┌─ Data extract
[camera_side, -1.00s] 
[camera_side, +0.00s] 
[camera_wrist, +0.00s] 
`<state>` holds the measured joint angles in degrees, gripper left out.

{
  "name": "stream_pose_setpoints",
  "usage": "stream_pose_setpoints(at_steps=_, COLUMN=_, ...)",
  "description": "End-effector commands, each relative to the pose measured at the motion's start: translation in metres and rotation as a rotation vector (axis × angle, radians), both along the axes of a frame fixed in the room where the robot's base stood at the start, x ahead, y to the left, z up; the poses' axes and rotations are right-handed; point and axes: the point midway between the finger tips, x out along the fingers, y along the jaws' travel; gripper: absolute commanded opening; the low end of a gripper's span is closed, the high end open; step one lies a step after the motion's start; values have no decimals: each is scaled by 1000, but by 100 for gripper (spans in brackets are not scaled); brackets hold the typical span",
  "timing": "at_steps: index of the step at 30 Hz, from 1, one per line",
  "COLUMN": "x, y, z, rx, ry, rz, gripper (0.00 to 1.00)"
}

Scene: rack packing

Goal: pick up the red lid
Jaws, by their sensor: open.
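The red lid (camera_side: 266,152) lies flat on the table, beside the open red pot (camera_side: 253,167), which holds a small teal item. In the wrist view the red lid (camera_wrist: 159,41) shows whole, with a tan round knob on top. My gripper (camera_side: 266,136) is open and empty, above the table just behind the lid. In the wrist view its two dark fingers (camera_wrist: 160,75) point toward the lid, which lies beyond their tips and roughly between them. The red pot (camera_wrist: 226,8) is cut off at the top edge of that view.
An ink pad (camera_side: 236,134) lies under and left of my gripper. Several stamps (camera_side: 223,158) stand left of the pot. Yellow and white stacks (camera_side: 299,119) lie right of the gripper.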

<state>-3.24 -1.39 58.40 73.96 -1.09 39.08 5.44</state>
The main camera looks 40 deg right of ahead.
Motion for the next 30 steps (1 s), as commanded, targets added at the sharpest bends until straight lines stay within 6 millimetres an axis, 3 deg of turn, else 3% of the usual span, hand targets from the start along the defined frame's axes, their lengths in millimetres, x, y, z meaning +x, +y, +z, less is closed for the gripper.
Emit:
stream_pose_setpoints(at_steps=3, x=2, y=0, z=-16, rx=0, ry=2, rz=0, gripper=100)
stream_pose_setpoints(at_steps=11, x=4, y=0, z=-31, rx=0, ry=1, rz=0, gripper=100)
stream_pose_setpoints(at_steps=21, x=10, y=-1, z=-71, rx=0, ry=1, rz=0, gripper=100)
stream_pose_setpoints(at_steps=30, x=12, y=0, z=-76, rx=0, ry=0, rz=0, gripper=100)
└─
Task objective: Return the whole listing exactly, with every line included.

The solution:
[camera_side, -1.00s] 
[camera_side, +0.00s] 
[camera_wrist, +0.00s] 
`<state>` holds the measured joint angles in degrees, gripper left out.

{
  "name": "stream_pose_setpoints",
  "usage": "stream_pose_setpoints(at_steps=_, COLUMN=_, ...)",
  "description": "End-effector commands, each relative to the pose measured at the motion's start: translation in metres and rotation as a rotation vector (axis × angle, radians), both along the axes of a frame fixed in the room where the robot's base stood at the start, x ahead, y to the left, z up; the poses' axes and rotations are right-handed; point and axes: the point midway between the finger tips, x out along the fingers, y along the jaws' travel; gripper: absolute commanded opening; the low end of a gripper's span is closed, the high end open; step one lies a step after the motion's start; values have no decimals: each is scaled by 1000, but by 100 for gripper (spans in brackets are not scaled); brackets hold the typical span",
  "timing": "at_steps: index of the step at 30 Hz, from 1, one per line",
  "COLUMN": "x, y, z, rx, ry, rz, gripper (0.00 to 1.00)"
}

Scene: rack packing

Goal: pick up the red lid
Jaws, by their sensor: open.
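The red lid (camera_side: 266,152) lies flat on the table, beside the open red pot (camera_side: 253,167), which holds a small teal item. In the wrist view the red lid (camera_wrist: 159,41) shows whole, with a tan round knob on top. My gripper (camera_side: 266,136) is open and empty, above the table just behind the lid. In the wrist view its two dark fingers (camera_wrist: 160,75) point toward the lid, which lies beyond their tips and roughly between them. The red pot (camera_wrist: 226,8) is cut off at the top edge of that view.
An ink pad (camera_side: 236,134) lies under and left of my gripper. Several stamps (camera_side: 223,158) stand left of the pot. Yellow and white stacks (camera_side: 299,119) lie right of the gripper.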

<state>-3.24 -1.39 58.40 73.96 -1.09 39.08 5.44</state>
The main camera looks 40 deg right of ahead.
Motion for the next 30 steps (1 s), as commanded, targets added at the sharpest bends until straight lines stay within 6 millimetres an axis, 3 deg of turn, else 3% of the usual span, hand targets from the start along the defined frame's axes, their lengths in millimetres, x, y, z meaning +x, +y, +z, less is closed for the gripper.
Emit:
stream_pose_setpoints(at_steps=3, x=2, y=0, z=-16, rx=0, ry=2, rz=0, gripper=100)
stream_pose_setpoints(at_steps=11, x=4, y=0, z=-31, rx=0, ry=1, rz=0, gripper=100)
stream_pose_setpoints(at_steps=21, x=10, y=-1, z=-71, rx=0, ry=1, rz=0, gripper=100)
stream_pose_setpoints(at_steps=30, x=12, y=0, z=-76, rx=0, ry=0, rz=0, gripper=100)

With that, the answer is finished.